Lorsque Washington a établi des relations diplomatiques avec Pékin en 1979, il a fermé son ambassade à Taipei, mettant fin aux liens diplomatiques officiels, et n’a maintenu que des contacts officieux discrets. Tout en continuant à vendre des armes à Taipei, les États-Unis avaient mis fin à leur pacte militaire de longue date avec Taïwan et retiré toutes leurs forces militaires.

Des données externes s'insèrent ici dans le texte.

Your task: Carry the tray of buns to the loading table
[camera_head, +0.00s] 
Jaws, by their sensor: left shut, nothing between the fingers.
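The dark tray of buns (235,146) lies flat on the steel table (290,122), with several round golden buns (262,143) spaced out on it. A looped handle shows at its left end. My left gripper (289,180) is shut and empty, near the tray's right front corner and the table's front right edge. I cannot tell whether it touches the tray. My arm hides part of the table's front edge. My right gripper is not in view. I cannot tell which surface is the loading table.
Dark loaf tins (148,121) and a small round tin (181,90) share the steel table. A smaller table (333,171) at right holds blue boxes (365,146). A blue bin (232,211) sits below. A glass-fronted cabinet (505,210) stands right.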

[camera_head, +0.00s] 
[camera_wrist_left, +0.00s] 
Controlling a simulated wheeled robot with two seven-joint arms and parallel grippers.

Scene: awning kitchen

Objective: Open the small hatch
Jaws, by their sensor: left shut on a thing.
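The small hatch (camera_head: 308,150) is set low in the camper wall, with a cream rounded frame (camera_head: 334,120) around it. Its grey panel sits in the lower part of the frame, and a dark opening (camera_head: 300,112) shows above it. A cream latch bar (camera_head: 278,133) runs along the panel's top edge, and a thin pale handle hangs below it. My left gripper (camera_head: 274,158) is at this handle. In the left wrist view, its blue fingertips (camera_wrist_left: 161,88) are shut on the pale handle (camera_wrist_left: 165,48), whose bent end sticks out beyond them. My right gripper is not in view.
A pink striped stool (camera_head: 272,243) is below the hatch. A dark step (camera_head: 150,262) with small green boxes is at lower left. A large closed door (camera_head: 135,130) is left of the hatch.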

Sous la présidence de Trump et maintenant de Biden, les États-Unis ont rompu les protocoles diplomatiques de longue date limitant les contacts entre Taipei et Washington, augmenté les ventes d’armes, y compris d’armes offensives ; ils ont désormais stationné des formateurs américains à Taïwan. Le gouvernement Biden a salué l’élection, le mois dernier, de Lai Ching-te, le candidat du Parti démocratique progressiste (DPP) pro-indépendance, à la présidence taïwanaise.

En établissant des relations diplomatiques avec Washington, Pékin avait suspendu la réunification avec Taïwan, mais avait clairement indiqué qu’il ne le ferait pas indéfiniment. Tout en proposant une réunification pacifique selon le principe «une Chine, deux systèmes» Pékin a fait savoir maintes fois qu’il répondrait par la force à toute déclaration formelle d’indépendance de la part de Taipei. En cherchant à intégrer cette île économiquement et militairement stratégique dans leur sphère d’influence, les États-Unis propulsent de façon irresponsable la région vers la guerre.

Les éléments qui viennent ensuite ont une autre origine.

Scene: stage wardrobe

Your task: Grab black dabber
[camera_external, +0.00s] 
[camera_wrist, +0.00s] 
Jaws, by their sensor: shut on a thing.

Le stationnement permanent de forces spéciales américaines à Taïwan n’est qu’un aspect d’une présence militaire américaine montante. Si le ministère américain de la Défense n’a admis le déploiement que d’une poignée de militaires, le Wall Street Journal lui, a rapporté en février que les États-Unis prévoyaient d’envoyer entre 100 et 200 soldats à Taïwan dans les mois à venir.

Selon des responsables américains anonymes, cette augmentation prévue constituait le plus important déploiement de forces à Taïwan depuis des décennies. En outre, un contingent militaire taïwanais devait se rendre aux États-Unis pour suivre une formation donnée par la Garde nationale du Michigan. Il s’agissait notamment de participer à des exercices annuels avec plusieurs pays au Camp Grayling, dans le nord du Michigan.

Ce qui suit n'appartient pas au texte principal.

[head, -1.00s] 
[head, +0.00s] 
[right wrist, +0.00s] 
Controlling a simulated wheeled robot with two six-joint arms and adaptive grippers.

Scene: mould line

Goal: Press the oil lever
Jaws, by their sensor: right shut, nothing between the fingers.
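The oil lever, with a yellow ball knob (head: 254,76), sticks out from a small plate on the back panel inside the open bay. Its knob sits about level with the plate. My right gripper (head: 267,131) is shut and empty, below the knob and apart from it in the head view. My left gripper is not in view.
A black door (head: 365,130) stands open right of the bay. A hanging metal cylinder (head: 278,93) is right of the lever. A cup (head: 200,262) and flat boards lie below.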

Des officiels américains ont déclaré au Wall Street Journal que les troupes américaines à Taïwan n’étaient pas seulement impliquées dans la formation des forces locales à l’utilisation des armes américaines, mais participaient aussi à des manœuvres militaires visant à contrer une potentielle offensive chinoise. Le ministre taïwanais de la Défense, Chiu, a confirmé a ce journal que les troupes taïwanaises aux États-Unis recevaient une formation aux techniques de combat de base, ainsi qu’une formation avancée axée sur les opérations d’état-major et le déploiement de troupes.

En avril dernier, le Taiwan Times avait confirmé que le commandement américain Indo-Pacifique avait envoyé plus de 200 formateurs militaires à Taïwan, dont 80 pour cent venaient de l’armée américaine. La plupart étaient stationnés dans de nouveaux centres de formation et dans les brigades de réserve de l’armée taïwanaise.

L’augmentation du nombre de formateurs américains à Taïwan vise en partie à préparer l’extension, cette année, du service militaire obligatoire pour les jeunes hommes de l’île, qui passera de quatre à douze mois, dans le cadre de son renforcement militaire face à la Chine. Washington, qui cherche à affaiblir et à déstabiliser la Chine dans tout conflit, a pressé Taipei d’adopter une stratégie du «porc-épic» visant à infliger un maximum de dégâts aux forces militaires chinoises.

L’article du Taiwan Times notait l’année dernière que bien que certains instructeurs américains aient formé des troupes d’opérations spéciales taïwanaises, l’armée américaine avait « déterminé qu’il y avait un fossé entre la formation des unités de base de l’armée taïwanaise et l’instruction sur les tactiques de combat». Plus de 160 des formateurs américains étaient des sous-officiers ayant une expérience du combat, envoyés pour vérifier l’efficacité générale du combat et proposer des méthodes d’entraînement pour l’améliorer.

L’article soulignait le fait que les forces américaines évaluaient l’état de préparation général de Taïwan à la guerre. En avril dernier, des instructeurs américains «seraient entrés dans la base aérienne de Chiashan… pour réévaluer la sécurité des bunkers, comme des installations anti-déflagrantes et de protection, en particulier la sécurité des zones où sont stockés les avions de chasse et les munitions».

Bien que le nombre de soldats américains à Taïwan soit encore relativement faible, leurs activités et leur taille croissante indiquent que Washington a l’intention de préparer l’île à devenir un piège militaire pour la Chine dans un avenir pas si lointain, et non dans des décennies. Déjà en guerre avec la Russie en Ukraine, soutenant la guerre génocidaire d’Israël à Gaza et élargissant le conflit au Moyen-Orient, les États-Unis entraînent délibérément la Chine dans une guerre mondiale aux conséquences catastrophiques.